Mengingat Wawan mantan petinggi BJB, maka bank milik rakyat Jawa Barat dan Banten ini dinilai turut bertanggung jawab atas kebijakan yang berujung kerugian negara. Sebab menurut Boyamin, ketika kasus bergulir tahun 2012 terpidana bertindak mewakili BJB.

“Karena itu kami minta Kejaksaan tidak segan-segan tetapkan pihak swasta sebagai tersangka. Agar ada jaminan soal pembayaran uang pengganti tersebut,” ujar dia seraya mencontohkan kasus IM2 yang menjerat Indosat pesakitan rasuah.

Sebelumnya, Kejaksaan Agung dalam waktu dekat bakal menetapkan tersangka korporasi dalam kasus dugaan korupsi pembangunan Bank BJB Tower, di Kav 93, Gatot Subroto, Jakarta Pusat, pada tahun 2012.

Direktur Penyidik Jaksa Agung Muda Pidana Khusus, Warih Sadono mengaku sudah mengusulkan penerbitan Sprindik baru terhadap Dirut PT Comradindo Lintasnusa Perkara (CLP) Tri Wiyasa, selaku pihak swasta perkara ini.

“Saya sudah usulkan penerbitan Sprindik (Surat Perintah Penyidikan) baru, ” kata Warih, di Gedung Bundar, Kejaksaan Agung, Jakarta Selatan, Rabu (13/9).

Status Tri Wiyasa dipertanyakan menyusul dikabulkannya kasasi jaksa penuntut umum (JPU) terhadap putusan bebas Pengadilan Tipikor Bandung, Senin (14/12/2015) dengan terdakwa Wawan Indrawan.

Menurut Warih penerbitan Sprindik atas nama Tri Wiyasa tinggal tunggu waktu. “Pasti-pasti. Tinggu saja,” tambah mantan Deputi Penindakan KPK tersebut.

Tri Wiyasa sebelumnya sudah tersangka bersama Wawan. Hanya saja Tri melarikan diri hingga dinyatakan buron. Namun dalam putusannya, Pengadilan Negeri Bandung justru menyatakan Wawan bebas dari segala tuntutan hukum.

Melihat peluang itu, Tri dalam status buron mengajukan gugatan praperadilan ke Pengadilan Negeri Jakarta Selatan. Kemudian gugatan Tri dikabulkan dan Sprindik atas dirinya dinyatakan tidak sah, 2016.

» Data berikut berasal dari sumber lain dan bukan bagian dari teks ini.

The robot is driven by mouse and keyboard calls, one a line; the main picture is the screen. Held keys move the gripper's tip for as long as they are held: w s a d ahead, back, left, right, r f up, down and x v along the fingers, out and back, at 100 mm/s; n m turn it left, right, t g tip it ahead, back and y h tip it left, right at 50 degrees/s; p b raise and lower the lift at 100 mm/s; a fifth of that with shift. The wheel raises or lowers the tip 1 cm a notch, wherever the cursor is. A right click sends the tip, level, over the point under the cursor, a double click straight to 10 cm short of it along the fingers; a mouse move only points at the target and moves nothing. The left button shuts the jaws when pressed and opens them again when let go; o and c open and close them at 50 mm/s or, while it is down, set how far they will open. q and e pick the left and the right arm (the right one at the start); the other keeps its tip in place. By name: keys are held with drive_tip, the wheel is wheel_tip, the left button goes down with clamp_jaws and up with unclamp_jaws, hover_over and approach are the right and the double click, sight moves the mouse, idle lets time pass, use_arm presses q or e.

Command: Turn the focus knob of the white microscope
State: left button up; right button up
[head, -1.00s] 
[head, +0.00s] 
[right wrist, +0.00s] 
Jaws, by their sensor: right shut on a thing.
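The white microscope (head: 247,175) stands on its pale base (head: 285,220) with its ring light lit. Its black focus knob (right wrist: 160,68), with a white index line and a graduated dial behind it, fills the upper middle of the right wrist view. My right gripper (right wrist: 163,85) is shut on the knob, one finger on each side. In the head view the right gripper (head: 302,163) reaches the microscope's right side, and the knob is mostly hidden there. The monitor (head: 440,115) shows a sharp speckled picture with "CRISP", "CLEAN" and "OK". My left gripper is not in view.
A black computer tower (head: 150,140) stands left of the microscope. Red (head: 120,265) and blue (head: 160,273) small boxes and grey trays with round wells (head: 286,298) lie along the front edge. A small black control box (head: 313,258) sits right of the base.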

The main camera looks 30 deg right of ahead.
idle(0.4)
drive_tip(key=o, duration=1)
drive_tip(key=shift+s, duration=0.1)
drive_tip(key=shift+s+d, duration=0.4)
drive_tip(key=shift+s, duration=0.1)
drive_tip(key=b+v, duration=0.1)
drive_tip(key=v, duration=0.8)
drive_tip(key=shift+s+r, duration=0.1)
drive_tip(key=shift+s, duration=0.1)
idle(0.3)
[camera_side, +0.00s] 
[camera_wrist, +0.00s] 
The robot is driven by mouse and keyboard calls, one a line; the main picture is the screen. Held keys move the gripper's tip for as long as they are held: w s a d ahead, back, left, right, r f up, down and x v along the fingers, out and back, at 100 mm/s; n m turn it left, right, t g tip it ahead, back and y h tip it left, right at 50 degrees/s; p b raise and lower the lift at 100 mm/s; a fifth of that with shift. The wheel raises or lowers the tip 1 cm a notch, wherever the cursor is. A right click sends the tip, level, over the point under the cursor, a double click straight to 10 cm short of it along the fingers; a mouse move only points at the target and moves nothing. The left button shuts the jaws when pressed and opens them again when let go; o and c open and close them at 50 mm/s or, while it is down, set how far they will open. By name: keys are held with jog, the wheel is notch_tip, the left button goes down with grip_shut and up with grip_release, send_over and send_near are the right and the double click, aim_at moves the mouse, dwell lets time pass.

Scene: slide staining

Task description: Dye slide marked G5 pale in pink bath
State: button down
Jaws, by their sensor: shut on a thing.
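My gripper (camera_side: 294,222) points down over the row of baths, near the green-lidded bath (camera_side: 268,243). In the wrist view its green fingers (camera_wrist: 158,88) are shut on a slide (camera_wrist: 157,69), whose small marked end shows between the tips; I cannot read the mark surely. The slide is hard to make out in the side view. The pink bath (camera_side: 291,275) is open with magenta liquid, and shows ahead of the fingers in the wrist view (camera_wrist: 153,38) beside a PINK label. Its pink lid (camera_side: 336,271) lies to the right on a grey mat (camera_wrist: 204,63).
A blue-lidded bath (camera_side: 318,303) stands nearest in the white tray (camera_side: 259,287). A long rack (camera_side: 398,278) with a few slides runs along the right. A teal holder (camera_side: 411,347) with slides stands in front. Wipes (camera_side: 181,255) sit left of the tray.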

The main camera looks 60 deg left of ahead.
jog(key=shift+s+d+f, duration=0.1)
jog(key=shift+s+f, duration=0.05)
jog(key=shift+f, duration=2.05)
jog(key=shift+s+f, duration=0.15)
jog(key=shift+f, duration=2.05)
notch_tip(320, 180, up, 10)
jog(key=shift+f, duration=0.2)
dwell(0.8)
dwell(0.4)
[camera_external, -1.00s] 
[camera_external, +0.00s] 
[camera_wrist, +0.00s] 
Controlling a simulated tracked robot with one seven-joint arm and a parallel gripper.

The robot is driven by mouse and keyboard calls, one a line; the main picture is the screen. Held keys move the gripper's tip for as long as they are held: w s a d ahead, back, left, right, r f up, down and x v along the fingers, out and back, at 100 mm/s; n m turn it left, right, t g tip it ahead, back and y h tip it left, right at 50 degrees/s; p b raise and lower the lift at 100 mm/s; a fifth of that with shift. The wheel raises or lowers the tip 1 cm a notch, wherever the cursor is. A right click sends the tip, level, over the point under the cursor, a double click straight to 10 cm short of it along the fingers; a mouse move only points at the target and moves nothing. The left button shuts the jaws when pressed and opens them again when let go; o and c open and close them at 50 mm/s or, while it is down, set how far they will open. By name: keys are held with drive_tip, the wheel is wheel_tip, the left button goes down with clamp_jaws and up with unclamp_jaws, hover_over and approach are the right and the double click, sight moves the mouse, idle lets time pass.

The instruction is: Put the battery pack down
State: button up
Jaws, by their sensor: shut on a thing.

Padahal, peran Tri Wiyasa sangat sentral selaku pemilik PT CLP perusahaan yang menjadi pemenang tender pembangunan BJB Tower Jakarta Rp 543 miliar.

Kasus korupsi ini berawal dari Direksi Bank BJB yang berhasrat memiliki kantor cabang di Jakarta. Kemudian mereka membeli 14 dari 27 lantai gedung T-Tower di Jalan Gatot Subroto Kaveling 93, Jakarta Selatan.

Agar rencana berjalan mulus, pihak BJB bernegosiasi dengan PT CLP, perusahaan teknologi informasi yang mengklaim sebagai pemilik lahan di Kav 93 tersebut. Ternyata ada kesepakatan terkait harga pembelian tanah sebesar Rp543,4 miliar.

Hasil rapat direksi BJB, manajeman menyetujui membiayai dengan uang muka 40 persen atau sekira Rp217,36 miliar pada 12 November 2012 dan sisanya, dicicil senilai Rp27,17 miliar per bulan dalam kurun waktu satu tahun.

Kejanggalan transaksi ini perlahan diketahui, mulai dari kepemilikan status tanah sehingga rawan terjadi sengketa. Harga tanah jauh di atas harga pasar sehingga pembayaran uang muka menyalahi ketentuan.

Bahkan terkuak PT CLP ternyata bergerak di bidang informasi teknologi bukan properti. Akibat kecerobohan manejemen Bank BJB dan tidak profesionalnya PT CLP, negara menderita kerugian Rp217 miliar.